#### What needs to be done
Starting at the line that contains "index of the" and stopping at the line that contains "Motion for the", repeat every line exactly, the two end lines included, and nothing else.

#### Source data
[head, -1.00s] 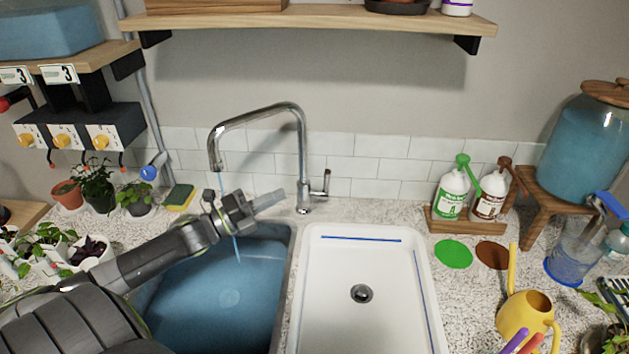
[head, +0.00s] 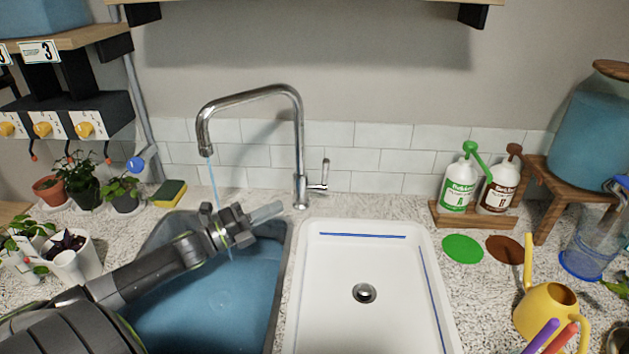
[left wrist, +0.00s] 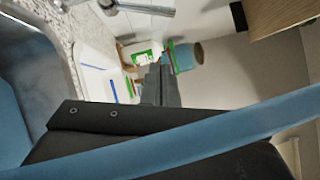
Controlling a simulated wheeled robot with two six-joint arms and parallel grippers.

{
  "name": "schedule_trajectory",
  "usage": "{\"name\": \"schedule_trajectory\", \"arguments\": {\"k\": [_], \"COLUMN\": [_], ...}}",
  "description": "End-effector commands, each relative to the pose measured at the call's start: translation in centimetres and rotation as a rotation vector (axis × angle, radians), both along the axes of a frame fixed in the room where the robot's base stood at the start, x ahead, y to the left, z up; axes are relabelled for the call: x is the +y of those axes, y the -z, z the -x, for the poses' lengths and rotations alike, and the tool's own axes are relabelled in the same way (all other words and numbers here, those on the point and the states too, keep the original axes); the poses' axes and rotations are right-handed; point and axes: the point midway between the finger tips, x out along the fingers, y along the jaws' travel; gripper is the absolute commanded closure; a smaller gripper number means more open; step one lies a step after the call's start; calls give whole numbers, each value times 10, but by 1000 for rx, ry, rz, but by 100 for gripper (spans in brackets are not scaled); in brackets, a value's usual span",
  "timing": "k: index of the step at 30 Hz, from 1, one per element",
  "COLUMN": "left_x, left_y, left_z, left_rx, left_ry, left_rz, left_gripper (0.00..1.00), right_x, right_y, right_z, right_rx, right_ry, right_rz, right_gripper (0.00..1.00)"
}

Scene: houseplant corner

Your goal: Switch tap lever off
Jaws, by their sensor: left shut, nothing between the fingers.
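The chrome tap (head: 300,140) stands behind the two basins. Its lever (head: 325,172) is on the right side of the post and points up. A thin stream of water (head: 213,183) runs from the spout into the left basin. My left gripper (head: 280,206) is shut and empty, above the left basin's back right part. Its fingers point right, in front of and below the lever, apart from it. In the left wrist view the shut fingers (left wrist: 161,84) show, with chrome tap parts (left wrist: 140,8) at the top edge. My right gripper is not in view.
The left basin (head: 200,300) holds blue water. The white right basin (head: 335,290) is empty. A sponge (head: 168,193) and potted plants stand left of the tap. Two pump bottles (head: 460,185) and a yellow watering can (head: 548,310) stand right. The counter beside the lever is clear.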

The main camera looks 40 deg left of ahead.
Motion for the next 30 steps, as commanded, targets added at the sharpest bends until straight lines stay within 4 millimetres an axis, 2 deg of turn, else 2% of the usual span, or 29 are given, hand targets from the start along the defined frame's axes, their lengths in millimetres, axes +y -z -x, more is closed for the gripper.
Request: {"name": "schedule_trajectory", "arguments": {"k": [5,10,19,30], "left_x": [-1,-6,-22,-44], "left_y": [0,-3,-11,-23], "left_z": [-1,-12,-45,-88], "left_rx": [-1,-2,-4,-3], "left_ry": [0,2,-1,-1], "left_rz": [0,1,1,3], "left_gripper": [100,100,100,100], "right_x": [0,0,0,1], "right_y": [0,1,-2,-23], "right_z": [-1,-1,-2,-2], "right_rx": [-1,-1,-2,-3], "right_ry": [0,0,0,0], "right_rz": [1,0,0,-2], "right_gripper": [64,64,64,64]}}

#### Final result
  "timing": "k: index of the step at 30 Hz, from 1, one per element",
  "COLUMN": "left_x, left_y, left_z, left_rx, left_ry, left_rz, left_gripper (0.00..1.00), right_x, right_y, right_z, right_rx, right_ry, right_rz, right_gripper (0.00..1.00)"
}

Scene: houseplant corner

Your goal: Switch tap lever off
Jaws, by their sensor: left shut, nothing between the fingers.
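The chrome tap (head: 300,140) stands behind the two basins. Its lever (head: 325,172) is on the right side of the post and points up. A thin stream of water (head: 213,183) runs from the spout into the left basin. My left gripper (head: 280,206) is shut and empty, above the left basin's back right part. Its fingers point right, in front of and below the lever, apart from it. In the left wrist view the shut fingers (left wrist: 161,84) show, with chrome tap parts (left wrist: 140,8) at the top edge. My right gripper is not in view.
The left basin (head: 200,300) holds blue water. The white right basin (head: 335,290) is empty. A sponge (head: 168,193) and potted plants stand left of the tap. Two pump bottles (head: 460,185) and a yellow watering can (head: 548,310) stand right. The counter beside the lever is clear.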

The main camera looks 40 deg left of ahead.
Motion for the next 30 steps, as commanded, targets added at the sharpest bends until straight lines stay within 4 millimetres an axis, 2 deg of turn, else 2% of the usual span, or 29 are given, hand targets from the start along the defined frame's axes, their lengths in millimetres, axes +y -z -x, more is closed for the gripper.

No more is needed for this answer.